▶ [PROBLEM TO SOLVE]
Write out all the data again, exactly as it stands.

━━━ DATA SEGMENT ━━━

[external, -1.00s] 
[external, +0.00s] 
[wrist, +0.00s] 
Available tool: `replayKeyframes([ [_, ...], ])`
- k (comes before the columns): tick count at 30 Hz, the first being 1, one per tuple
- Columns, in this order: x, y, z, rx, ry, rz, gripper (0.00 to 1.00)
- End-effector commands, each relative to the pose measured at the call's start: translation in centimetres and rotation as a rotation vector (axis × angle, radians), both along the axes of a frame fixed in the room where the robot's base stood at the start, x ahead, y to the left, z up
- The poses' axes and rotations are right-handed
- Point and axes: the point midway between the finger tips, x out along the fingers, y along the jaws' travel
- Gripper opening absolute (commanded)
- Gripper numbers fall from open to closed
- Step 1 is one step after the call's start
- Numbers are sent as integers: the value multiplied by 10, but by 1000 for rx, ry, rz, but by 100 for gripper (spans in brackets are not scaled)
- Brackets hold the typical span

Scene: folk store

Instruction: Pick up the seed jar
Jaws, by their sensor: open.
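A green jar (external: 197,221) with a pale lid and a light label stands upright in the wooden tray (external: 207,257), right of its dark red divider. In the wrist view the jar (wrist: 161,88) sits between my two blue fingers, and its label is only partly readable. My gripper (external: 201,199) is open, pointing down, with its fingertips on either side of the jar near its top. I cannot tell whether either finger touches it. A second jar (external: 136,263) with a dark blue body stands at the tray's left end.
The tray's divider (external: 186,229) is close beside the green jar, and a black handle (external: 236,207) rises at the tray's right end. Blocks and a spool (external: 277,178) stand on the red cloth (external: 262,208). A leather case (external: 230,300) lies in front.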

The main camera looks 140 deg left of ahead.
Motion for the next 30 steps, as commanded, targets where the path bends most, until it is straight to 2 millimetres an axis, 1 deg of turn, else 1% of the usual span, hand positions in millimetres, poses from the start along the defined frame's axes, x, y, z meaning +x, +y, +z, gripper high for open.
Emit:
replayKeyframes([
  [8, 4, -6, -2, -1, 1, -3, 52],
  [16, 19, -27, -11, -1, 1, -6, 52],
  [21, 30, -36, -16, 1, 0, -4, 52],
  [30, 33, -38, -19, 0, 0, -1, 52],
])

━━━

▶ [COMPLETE OUTPUT]
[external, -1.00s] 
[external, +0.00s] 
[wrist, +0.00s] 
Available tool: `replayKeyframes([ [_, ...], ])`
- k (comes before the columns): tick count at 30 Hz, the first being 1, one per tuple
- Columns, in this order: x, y, z, rx, ry, rz, gripper (0.00 to 1.00)
- End-effector commands, each relative to the pose measured at the call's start: translation in centimetres and rotation as a rotation vector (axis × angle, radians), both along the axes of a frame fixed in the room where the robot's base stood at the start, x ahead, y to the left, z up
- The poses' axes and rotations are right-handed
- Point and axes: the point midway between the finger tips, x out along the fingers, y along the jaws' travel
- Gripper opening absolute (commanded)
- Gripper numbers fall from open to closed
- Step 1 is one step after the call's start
- Numbers are sent as integers: the value multiplied by 10, but by 1000 for rx, ry, rz, but by 100 for gripper (spans in brackets are not scaled)
- Brackets hold the typical span

Scene: folk store

Instruction: Pick up the seed jar
Jaws, by their sensor: open.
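A green jar (external: 197,221) with a pale lid and a light label stands upright in the wooden tray (external: 207,257), right of its dark red divider. In the wrist view the jar (wrist: 161,88) sits between my two blue fingers, and its label is only partly readable. My gripper (external: 201,199) is open, pointing down, with its fingertips on either side of the jar near its top. I cannot tell whether either finger touches it. A second jar (external: 136,263) with a dark blue body stands at the tray's left end.
The tray's divider (external: 186,229) is close beside the green jar, and a black handle (external: 236,207) rises at the tray's right end. Blocks and a spool (external: 277,178) stand on the red cloth (external: 262,208). A leather case (external: 230,300) lies in front.

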The main camera looks 140 deg left of ahead.
Motion for the next 30 steps, as commanded, targets where the path bends most, until it is straight to 2 millimetres an axis, 1 deg of turn, else 1% of the usual span, hand positions in millimetres, poses from the start along the defined frame's axes, x, y, z meaning +x, +y, +z, gripper high for open.
Emit:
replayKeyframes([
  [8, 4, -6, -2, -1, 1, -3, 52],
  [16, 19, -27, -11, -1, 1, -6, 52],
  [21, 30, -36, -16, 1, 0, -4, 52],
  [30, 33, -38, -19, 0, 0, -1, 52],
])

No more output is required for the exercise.